Ford Pledges to Ride Out Thailand’s Political Storm
Ford ASEAN President Matt Bradley reaffirms the automaker’s commitment to Thailand with its application to join Phase 2 of the country’s eco-car project.
Confident Thailand’s automotive industry eventually will recover from the long-running political crisis gripping Bangkok, Ford says it is in the Southeast Asian country for the duration.
In the face of the instability, Thai vehicle sales fell from 1.4 million units in 2012 to 1.3 million last year and are forecast to drop to 1 million this year.
But Ford ASEAN President Matt Bradley tells a news conference the automaker has reaffirmed its commitment to the kingdom with its application to join Phase 2 of the country’s eco-car project.
“The first-car (tax-abatement) policy and the current political situation certainly curtailed consumer spending in the short term, but we don't see any long-term impact,” he says. “We stay committed to our plans and strategies for Thailand.
“We're confident in the stability of Thailand to maintain the vibrant automotive industry here.”
Thailand is being run by a caretaker government led by Prime Minister Yingluck Shinawatra after the Constitutional Court invalidated the results of a Feb. 2 general election because the vote was not completed within one day throughout the nation.

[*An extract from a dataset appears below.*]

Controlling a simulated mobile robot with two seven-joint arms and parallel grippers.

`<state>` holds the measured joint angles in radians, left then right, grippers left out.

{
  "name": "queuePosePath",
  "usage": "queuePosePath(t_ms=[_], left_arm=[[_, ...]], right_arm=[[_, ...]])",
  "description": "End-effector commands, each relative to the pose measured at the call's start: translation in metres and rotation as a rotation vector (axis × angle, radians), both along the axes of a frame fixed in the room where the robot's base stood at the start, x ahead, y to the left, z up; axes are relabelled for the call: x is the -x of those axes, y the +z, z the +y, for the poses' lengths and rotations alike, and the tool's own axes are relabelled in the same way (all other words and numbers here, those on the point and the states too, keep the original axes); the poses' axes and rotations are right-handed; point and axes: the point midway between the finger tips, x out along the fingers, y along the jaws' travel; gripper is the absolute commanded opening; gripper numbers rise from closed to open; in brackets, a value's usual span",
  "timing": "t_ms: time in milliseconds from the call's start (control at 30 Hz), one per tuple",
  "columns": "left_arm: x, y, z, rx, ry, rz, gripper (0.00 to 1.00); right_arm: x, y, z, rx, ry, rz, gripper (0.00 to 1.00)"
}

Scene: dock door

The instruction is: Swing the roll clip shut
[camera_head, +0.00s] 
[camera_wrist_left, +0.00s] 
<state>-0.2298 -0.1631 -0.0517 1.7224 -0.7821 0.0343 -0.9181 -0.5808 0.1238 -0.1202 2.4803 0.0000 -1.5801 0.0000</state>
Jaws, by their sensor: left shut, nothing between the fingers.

Yingluck had called the election after months of sometimes violent street protests had all but paralyzed her administration.
The Bangkok Post quotes Bradley as saying even though political turmoil has affected Thailand’s economy in terms of investment and consumer confidence, the country in the long term still will boast a competitive edge over its regional peers, given its established automotive fundamentals and support by the government.

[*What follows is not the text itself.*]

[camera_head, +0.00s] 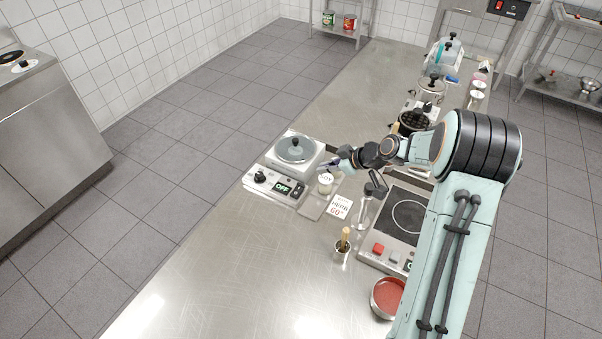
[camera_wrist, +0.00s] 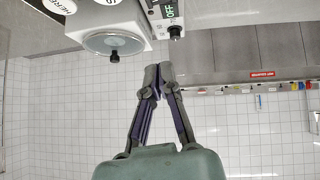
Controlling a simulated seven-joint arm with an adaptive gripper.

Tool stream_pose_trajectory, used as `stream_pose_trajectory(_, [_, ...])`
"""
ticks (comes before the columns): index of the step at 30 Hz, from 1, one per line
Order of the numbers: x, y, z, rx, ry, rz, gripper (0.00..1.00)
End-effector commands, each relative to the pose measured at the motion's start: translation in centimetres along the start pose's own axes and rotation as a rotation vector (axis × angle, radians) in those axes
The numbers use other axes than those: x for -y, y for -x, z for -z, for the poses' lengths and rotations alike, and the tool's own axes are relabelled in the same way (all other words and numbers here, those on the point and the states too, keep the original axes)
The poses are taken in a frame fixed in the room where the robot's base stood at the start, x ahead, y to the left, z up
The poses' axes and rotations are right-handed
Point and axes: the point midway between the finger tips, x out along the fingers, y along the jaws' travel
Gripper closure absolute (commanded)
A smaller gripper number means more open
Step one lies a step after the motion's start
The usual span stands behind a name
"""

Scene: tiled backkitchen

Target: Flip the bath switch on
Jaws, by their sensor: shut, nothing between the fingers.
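The bath (camera_head: 312,160) is a white square unit with a round grey lid and a black lid knob, on the steel counter. Its front panel has a black knob (camera_head: 260,177) and a lit display (camera_head: 284,188) reading OFF. A small dark part beside the display may be the switch; it is too small to tell. In the wrist view the picture is upside down; the OFF display (camera_wrist: 168,11) and black knob (camera_wrist: 176,32) show at the top. My gripper (camera_head: 340,161) is shut and empty, just right of the bath. Its fingertips (camera_wrist: 158,72) appear apart from the panel.
The counter's front left is clear.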

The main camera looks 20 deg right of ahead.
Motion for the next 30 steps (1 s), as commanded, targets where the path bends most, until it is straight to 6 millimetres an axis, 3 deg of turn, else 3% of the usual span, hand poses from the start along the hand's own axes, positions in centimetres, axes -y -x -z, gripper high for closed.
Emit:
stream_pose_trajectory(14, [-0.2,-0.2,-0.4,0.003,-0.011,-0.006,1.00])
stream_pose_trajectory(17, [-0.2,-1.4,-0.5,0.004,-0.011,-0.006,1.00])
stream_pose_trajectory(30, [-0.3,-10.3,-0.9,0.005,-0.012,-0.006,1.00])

The English-language The Nation newspaper reports Bradley declined to provide any details on Ford's eco-car project, including the startup schedule, planned models, production capacity and investment budget.
In exchange for tax and non-tax incentives, Phase 2 players must spend at least TB6.5 billion ($201.4 million) on a new plant and produce at least 100,000 units of low-fuel-consumption, low-emissions production vehicles in the fifth year after startup.

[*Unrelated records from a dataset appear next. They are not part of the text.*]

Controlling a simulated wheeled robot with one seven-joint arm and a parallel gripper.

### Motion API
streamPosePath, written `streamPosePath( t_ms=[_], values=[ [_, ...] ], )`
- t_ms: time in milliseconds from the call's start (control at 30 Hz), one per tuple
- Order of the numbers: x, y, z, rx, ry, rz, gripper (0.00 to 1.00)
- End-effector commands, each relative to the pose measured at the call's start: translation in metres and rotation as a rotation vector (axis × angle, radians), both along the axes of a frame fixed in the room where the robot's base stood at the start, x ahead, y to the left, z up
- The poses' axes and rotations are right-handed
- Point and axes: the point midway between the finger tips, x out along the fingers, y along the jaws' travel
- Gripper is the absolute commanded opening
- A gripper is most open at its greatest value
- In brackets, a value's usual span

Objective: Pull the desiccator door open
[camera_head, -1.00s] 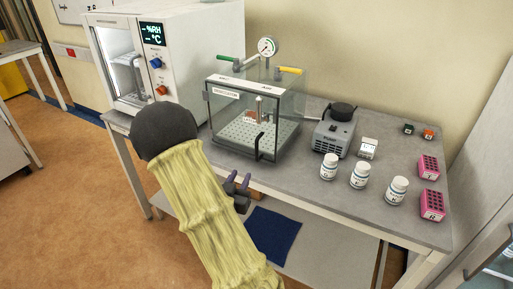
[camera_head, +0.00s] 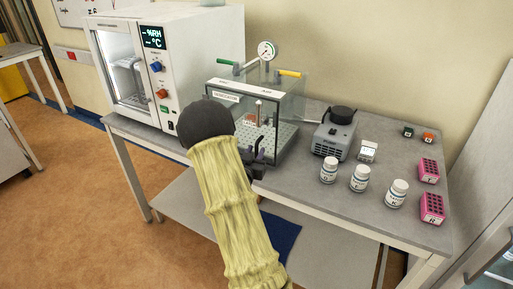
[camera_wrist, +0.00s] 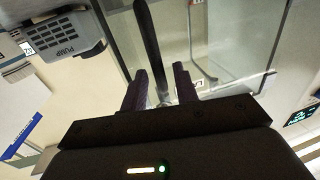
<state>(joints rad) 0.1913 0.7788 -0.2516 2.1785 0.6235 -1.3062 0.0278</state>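The desiccator (camera_head: 256,88) is a clear box with a white-labelled top edge, standing on the bench; its glass front door appears closed, partly hidden by my arm. The black door handle (camera_wrist: 148,42) runs as a dark bar in the wrist view, its lower end reaching between my two fingers. My gripper (camera_head: 259,157) is at the lower right of the door front, by the handle. In the wrist view my gripper (camera_wrist: 160,78) has its fingers apart on either side of the bar, with visible gaps; contact is not clear.
A white humidity oven (camera_head: 190,60) stands left of the desiccator. A grey pump (camera_head: 333,137) stands close on its right, with several white bottles (camera_head: 359,178) and pink racks (camera_head: 431,208) further right. The grey bench (camera_head: 300,180) has free room in front of the pump.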

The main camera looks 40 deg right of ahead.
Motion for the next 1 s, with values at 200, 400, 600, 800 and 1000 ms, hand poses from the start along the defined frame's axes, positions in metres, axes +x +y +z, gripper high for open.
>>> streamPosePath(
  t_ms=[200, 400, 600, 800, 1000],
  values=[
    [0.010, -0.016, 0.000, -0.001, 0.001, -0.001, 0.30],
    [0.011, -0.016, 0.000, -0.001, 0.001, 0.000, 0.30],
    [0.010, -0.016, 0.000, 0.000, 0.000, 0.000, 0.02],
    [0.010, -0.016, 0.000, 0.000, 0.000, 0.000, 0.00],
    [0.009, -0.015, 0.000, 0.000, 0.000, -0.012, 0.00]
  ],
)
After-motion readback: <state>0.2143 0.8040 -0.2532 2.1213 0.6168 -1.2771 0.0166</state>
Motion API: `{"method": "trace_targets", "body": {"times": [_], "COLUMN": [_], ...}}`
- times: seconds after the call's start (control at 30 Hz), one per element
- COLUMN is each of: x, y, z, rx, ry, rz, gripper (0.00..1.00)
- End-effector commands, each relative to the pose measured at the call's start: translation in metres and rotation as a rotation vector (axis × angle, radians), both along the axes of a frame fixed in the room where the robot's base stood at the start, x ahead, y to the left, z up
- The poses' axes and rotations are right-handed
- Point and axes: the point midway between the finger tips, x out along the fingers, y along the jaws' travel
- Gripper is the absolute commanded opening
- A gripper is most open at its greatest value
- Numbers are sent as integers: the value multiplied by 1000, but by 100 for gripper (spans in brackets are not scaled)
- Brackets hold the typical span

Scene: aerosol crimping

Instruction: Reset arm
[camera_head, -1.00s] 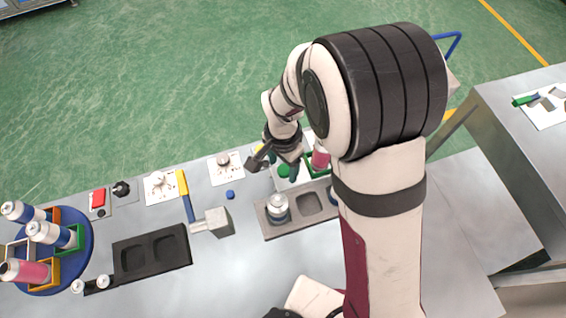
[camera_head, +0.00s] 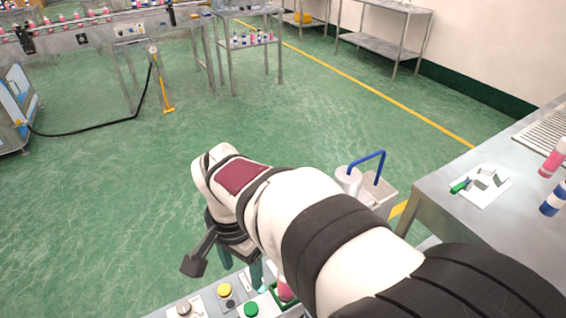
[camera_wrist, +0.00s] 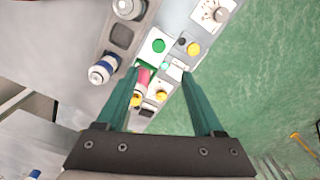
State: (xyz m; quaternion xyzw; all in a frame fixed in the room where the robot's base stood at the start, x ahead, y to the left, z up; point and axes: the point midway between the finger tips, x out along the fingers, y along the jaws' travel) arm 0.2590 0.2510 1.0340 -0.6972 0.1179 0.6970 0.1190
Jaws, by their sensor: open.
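My gripper (camera_head: 241,267) is above the far edge of the workbench in the head view, partly hidden by my own arm. In the wrist view its two green fingers (camera_wrist: 160,75) are spread apart and nothing is held between them. Below, a pink can (camera_wrist: 143,77) stands by a green holder near the left fingertip; it also shows in the head view (camera_head: 286,291).
A side table (camera_head: 440,205) with a white card (camera_head: 487,187) stands at right. Green floor is open at left.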

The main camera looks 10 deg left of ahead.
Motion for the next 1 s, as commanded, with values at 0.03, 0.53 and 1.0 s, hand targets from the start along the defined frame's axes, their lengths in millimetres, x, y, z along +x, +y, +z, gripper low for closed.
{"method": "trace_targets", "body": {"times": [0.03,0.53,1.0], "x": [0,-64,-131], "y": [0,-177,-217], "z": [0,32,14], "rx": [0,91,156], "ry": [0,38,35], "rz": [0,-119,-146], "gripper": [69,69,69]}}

Bradley says Ford is confident it can meet eco-car project requirements that he says fit well with the automaker’s policy.
The Nation quotes Bradley as saying that during the past six years, Ford has spent $1.5 billion in Thailand and investments on that scale do not result from a short-term decision process.
Ford, he says, will continue to leverage Thailand as the production and export hub for the ASEAN region and elsewhere. The trade bloc is made up of Brunei, Burma, Cambodia, Indonesia, Laos, Malaysia, Philippines, Singapore, Thailand and Vietnam.
Ford already exports about half of its Thai production to Australia, New Zealand, other ASEAN markets and elsewhere.
Ford sees ASEAN sales growing from 3.3 million units now to 5 million by 2020. ASEAN is part of the Asia-Pacific region that Ford expects to account for 60%-70% of the automaker’s growth in the next five years, he says.
The Bangkok Post says Ford, which entered Thailand in 1995, is ready to expand its production in Thailand into the small-car segment to meet the varying demands of ASEAN members as well as Australia and New Zealand.
“Thailand is now the major producer of Ford in ASEAN, outpacing the Vietnamese plant, which produces 20,000 units per year,” it quotes Bradley as saying.
Ford’s sales in ASEAN rose 8% last year to 96,000 units for a 3% market share. Its 51,200 deliveries in Thailand amounted to a 4% share in that country.